§ **What the task asks**: Output all of the data below exactly as given.

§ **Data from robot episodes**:
◆ ◆ ◆ ◆
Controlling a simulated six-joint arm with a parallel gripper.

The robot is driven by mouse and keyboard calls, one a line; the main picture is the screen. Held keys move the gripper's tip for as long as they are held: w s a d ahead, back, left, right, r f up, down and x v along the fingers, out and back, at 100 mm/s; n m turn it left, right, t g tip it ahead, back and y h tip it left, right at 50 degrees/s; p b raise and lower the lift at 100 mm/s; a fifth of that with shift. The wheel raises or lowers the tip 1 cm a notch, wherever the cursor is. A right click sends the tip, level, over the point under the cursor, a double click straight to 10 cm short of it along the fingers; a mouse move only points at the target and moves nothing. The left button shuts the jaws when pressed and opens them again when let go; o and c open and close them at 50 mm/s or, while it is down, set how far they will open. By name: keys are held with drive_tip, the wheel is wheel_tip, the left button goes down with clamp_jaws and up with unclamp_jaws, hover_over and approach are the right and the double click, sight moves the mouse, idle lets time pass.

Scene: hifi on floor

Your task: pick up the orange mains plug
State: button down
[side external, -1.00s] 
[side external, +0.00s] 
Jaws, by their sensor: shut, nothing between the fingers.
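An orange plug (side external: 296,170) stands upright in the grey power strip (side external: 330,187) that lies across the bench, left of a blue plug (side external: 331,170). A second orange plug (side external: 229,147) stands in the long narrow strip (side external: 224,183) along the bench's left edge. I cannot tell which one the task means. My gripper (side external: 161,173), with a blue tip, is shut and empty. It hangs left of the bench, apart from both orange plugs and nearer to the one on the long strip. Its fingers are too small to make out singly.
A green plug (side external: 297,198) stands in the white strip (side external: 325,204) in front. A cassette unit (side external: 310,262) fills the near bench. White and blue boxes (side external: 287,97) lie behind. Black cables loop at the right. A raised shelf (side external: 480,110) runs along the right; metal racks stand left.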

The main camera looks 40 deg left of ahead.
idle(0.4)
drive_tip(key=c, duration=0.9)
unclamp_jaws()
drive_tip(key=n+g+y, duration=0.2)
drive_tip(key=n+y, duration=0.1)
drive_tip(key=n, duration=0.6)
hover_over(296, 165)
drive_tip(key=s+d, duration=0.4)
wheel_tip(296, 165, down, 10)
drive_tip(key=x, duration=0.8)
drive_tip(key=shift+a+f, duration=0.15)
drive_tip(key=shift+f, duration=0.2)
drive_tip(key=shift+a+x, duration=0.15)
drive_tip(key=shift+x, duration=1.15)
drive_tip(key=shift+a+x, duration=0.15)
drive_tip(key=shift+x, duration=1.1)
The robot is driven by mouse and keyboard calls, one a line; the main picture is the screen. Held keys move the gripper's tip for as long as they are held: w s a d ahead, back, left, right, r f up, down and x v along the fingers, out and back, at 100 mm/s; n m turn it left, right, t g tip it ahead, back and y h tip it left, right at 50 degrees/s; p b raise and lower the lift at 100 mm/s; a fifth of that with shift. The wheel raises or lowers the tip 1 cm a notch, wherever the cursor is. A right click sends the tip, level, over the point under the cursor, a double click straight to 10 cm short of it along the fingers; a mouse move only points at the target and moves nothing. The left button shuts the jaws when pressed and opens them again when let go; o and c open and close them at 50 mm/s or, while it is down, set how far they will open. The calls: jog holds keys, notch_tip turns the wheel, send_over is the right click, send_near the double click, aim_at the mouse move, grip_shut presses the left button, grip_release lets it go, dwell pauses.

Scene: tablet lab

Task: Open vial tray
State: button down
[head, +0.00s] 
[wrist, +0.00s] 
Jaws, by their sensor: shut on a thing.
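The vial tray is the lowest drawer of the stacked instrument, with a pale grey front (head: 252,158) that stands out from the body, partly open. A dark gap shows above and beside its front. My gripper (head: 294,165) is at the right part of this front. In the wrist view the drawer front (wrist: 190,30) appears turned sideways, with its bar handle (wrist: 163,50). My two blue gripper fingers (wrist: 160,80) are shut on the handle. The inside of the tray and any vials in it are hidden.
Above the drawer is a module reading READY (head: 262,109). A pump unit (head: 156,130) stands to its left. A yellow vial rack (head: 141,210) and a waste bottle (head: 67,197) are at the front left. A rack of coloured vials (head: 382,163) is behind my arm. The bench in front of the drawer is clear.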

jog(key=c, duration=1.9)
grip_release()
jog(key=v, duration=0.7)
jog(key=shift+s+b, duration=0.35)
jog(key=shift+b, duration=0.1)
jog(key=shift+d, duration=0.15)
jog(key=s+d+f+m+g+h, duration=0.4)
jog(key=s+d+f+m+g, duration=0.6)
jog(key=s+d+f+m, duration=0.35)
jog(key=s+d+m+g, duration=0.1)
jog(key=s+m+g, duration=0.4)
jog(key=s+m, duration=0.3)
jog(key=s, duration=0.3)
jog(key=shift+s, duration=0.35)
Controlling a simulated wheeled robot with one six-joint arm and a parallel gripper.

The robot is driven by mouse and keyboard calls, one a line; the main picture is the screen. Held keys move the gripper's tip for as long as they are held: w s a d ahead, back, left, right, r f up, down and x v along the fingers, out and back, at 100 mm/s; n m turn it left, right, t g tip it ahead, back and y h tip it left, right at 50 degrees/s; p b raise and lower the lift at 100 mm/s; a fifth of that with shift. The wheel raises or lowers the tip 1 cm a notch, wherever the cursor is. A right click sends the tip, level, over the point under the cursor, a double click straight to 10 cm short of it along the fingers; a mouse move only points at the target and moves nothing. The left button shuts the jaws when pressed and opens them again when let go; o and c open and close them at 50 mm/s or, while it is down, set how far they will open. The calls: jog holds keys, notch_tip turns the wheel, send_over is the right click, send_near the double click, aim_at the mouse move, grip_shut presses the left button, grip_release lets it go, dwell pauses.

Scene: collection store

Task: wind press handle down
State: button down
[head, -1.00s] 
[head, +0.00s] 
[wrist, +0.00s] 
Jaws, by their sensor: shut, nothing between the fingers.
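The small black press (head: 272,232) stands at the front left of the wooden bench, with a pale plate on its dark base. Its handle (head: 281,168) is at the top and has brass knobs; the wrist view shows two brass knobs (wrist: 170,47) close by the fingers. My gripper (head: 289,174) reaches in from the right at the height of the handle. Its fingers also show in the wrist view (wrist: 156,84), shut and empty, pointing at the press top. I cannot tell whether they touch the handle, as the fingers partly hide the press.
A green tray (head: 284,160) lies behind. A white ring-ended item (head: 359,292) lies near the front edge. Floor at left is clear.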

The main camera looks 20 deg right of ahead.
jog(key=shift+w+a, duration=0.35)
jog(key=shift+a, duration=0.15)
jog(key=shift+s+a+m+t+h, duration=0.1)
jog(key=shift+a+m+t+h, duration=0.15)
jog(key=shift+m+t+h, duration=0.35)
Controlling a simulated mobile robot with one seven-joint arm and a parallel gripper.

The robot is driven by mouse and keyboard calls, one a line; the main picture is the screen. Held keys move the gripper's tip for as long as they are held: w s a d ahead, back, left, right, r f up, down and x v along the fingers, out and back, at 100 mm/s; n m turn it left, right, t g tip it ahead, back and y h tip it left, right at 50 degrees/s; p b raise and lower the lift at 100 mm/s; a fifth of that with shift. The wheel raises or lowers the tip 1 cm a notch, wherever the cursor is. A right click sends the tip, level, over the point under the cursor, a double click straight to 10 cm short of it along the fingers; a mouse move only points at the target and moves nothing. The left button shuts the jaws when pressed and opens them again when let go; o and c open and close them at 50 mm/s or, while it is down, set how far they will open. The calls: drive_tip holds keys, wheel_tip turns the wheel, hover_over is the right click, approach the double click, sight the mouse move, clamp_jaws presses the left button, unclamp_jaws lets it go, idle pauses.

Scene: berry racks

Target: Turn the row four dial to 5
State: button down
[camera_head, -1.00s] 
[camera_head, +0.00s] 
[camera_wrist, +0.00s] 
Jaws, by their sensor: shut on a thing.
◆ ◆ ◆ ◆
§ **Full answer**:
Controlling a simulated six-joint arm with a parallel gripper.

The robot is driven by mouse and keyboard calls, one a line; the main picture is the screen. Held keys move the gripper's tip for as long as they are held: w s a d ahead, back, left, right, r f up, down and x v along the fingers, out and back, at 100 mm/s; n m turn it left, right, t g tip it ahead, back and y h tip it left, right at 50 degrees/s; p b raise and lower the lift at 100 mm/s; a fifth of that with shift. The wheel raises or lowers the tip 1 cm a notch, wherever the cursor is. A right click sends the tip, level, over the point under the cursor, a double click straight to 10 cm short of it along the fingers; a mouse move only points at the target and moves nothing. The left button shuts the jaws when pressed and opens them again when let go; o and c open and close them at 50 mm/s or, while it is down, set how far they will open. By name: keys are held with drive_tip, the wheel is wheel_tip, the left button goes down with clamp_jaws and up with unclamp_jaws, hover_over and approach are the right and the double click, sight moves the mouse, idle lets time pass.

Scene: hifi on floor

Your task: pick up the orange mains plug
State: button down
[side external, -1.00s] 
[side external, +0.00s] 
Jaws, by their sensor: shut, nothing between the fingers.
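An orange plug (side external: 296,170) stands upright in the grey power strip (side external: 330,187) that lies across the bench, left of a blue plug (side external: 331,170). A second orange plug (side external: 229,147) stands in the long narrow strip (side external: 224,183) along the bench's left edge. I cannot tell which one the task means. My gripper (side external: 161,173), with a blue tip, is shut and empty. It hangs left of the bench, apart from both orange plugs and nearer to the one on the long strip. Its fingers are too small to make out singly.
A green plug (side external: 297,198) stands in the white strip (side external: 325,204) in front. A cassette unit (side external: 310,262) fills the near bench. White and blue boxes (side external: 287,97) lie behind. Black cables loop at the right. A raised shelf (side external: 480,110) runs along the right; metal racks stand left.

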The main camera looks 40 deg left of ahead.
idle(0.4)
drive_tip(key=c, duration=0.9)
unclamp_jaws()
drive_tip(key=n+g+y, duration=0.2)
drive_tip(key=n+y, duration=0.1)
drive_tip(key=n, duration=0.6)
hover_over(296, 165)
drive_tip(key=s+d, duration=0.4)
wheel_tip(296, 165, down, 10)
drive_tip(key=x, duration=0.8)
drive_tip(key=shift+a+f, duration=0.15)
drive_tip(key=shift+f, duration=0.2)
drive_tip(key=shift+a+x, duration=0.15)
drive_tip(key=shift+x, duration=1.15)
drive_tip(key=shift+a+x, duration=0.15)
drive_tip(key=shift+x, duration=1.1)
The robot is driven by mouse and keyboard calls, one a line; the main picture is the screen. Held keys move the gripper's tip for as long as they are held: w s a d ahead, back, left, right, r f up, down and x v along the fingers, out and back, at 100 mm/s; n m turn it left, right, t g tip it ahead, back and y h tip it left, right at 50 degrees/s; p b raise and lower the lift at 100 mm/s; a fifth of that with shift. The wheel raises or lowers the tip 1 cm a notch, wherever the cursor is. A right click sends the tip, level, over the point under the cursor, a double click straight to 10 cm short of it along the fingers; a mouse move only points at the target and moves nothing. The left button shuts the jaws when pressed and opens them again when let go; o and c open and close them at 50 mm/s or, while it is down, set how far they will open. The calls: jog holds keys, notch_tip turns the wheel, send_over is the right click, send_near the double click, aim_at the mouse move, grip_shut presses the left button, grip_release lets it go, dwell pauses.

Scene: tablet lab

Task: Open vial tray
State: button down
[head, +0.00s] 
[wrist, +0.00s] 
Jaws, by their sensor: shut on a thing.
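The vial tray is the lowest drawer of the stacked instrument, with a pale grey front (head: 252,158) that stands out from the body, partly open. A dark gap shows above and beside its front. My gripper (head: 294,165) is at the right part of this front. In the wrist view the drawer front (wrist: 190,30) appears turned sideways, with its bar handle (wrist: 163,50). My two blue gripper fingers (wrist: 160,80) are shut on the handle. The inside of the tray and any vials in it are hidden.
Above the drawer is a module reading READY (head: 262,109). A pump unit (head: 156,130) stands to its left. A yellow vial rack (head: 141,210) and a waste bottle (head: 67,197) are at the front left. A rack of coloured vials (head: 382,163) is behind my arm. The bench in front of the drawer is clear.

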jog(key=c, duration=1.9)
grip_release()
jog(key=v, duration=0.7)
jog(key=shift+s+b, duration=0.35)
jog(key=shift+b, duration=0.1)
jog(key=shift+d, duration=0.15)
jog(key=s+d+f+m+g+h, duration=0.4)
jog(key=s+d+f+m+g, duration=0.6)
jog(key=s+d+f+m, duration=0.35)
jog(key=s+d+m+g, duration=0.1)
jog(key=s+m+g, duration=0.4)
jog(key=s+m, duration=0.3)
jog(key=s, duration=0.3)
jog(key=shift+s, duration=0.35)
Controlling a simulated wheeled robot with one six-joint arm and a parallel gripper.

The robot is driven by mouse and keyboard calls, one a line; the main picture is the screen. Held keys move the gripper's tip for as long as they are held: w s a d ahead, back, left, right, r f up, down and x v along the fingers, out and back, at 100 mm/s; n m turn it left, right, t g tip it ahead, back and y h tip it left, right at 50 degrees/s; p b raise and lower the lift at 100 mm/s; a fifth of that with shift. The wheel raises or lowers the tip 1 cm a notch, wherever the cursor is. A right click sends the tip, level, over the point under the cursor, a double click straight to 10 cm short of it along the fingers; a mouse move only points at the target and moves nothing. The left button shuts the jaws when pressed and opens them again when let go; o and c open and close them at 50 mm/s or, while it is down, set how far they will open. The calls: jog holds keys, notch_tip turns the wheel, send_over is the right click, send_near the double click, aim_at the mouse move, grip_shut presses the left button, grip_release lets it go, dwell pauses.

Scene: collection store

Task: wind press handle down
State: button down
[head, -1.00s] 
[head, +0.00s] 
[wrist, +0.00s] 
Jaws, by their sensor: shut, nothing between the fingers.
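The small black press (head: 272,232) stands at the front left of the wooden bench, with a pale plate on its dark base. Its handle (head: 281,168) is at the top and has brass knobs; the wrist view shows two brass knobs (wrist: 170,47) close by the fingers. My gripper (head: 289,174) reaches in from the right at the height of the handle. Its fingers also show in the wrist view (wrist: 156,84), shut and empty, pointing at the press top. I cannot tell whether they touch the handle, as the fingers partly hide the press.
A green tray (head: 284,160) lies behind. A white ring-ended item (head: 359,292) lies near the front edge. Floor at left is clear.

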The main camera looks 20 deg right of ahead.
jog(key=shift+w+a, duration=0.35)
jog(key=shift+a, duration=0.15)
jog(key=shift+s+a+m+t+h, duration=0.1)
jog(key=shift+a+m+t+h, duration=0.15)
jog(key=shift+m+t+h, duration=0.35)
Controlling a simulated mobile robot with one seven-joint arm and a parallel gripper.

The robot is driven by mouse and keyboard calls, one a line; the main picture is the screen. Held keys move the gripper's tip for as long as they are held: w s a d ahead, back, left, right, r f up, down and x v along the fingers, out and back, at 100 mm/s; n m turn it left, right, t g tip it ahead, back and y h tip it left, right at 50 degrees/s; p b raise and lower the lift at 100 mm/s; a fifth of that with shift. The wheel raises or lowers the tip 1 cm a notch, wherever the cursor is. A right click sends the tip, level, over the point under the cursor, a double click straight to 10 cm short of it along the fingers; a mouse move only points at the target and moves nothing. The left button shuts the jaws when pressed and opens them again when let go; o and c open and close them at 50 mm/s or, while it is down, set how far they will open. The calls: drive_tip holds keys, wheel_tip turns the wheel, hover_over is the right click, approach the double click, sight the mouse move, clamp_jaws presses the left button, unclamp_jaws lets it go, idle pauses.

Scene: berry racks

Target: Turn the row four dial to 5
State: button down
[camera_head, -1.00s] 
[camera_head, +0.00s] 
[camera_wrist, +0.00s] 
Jaws, by their sensor: shut on a thing.

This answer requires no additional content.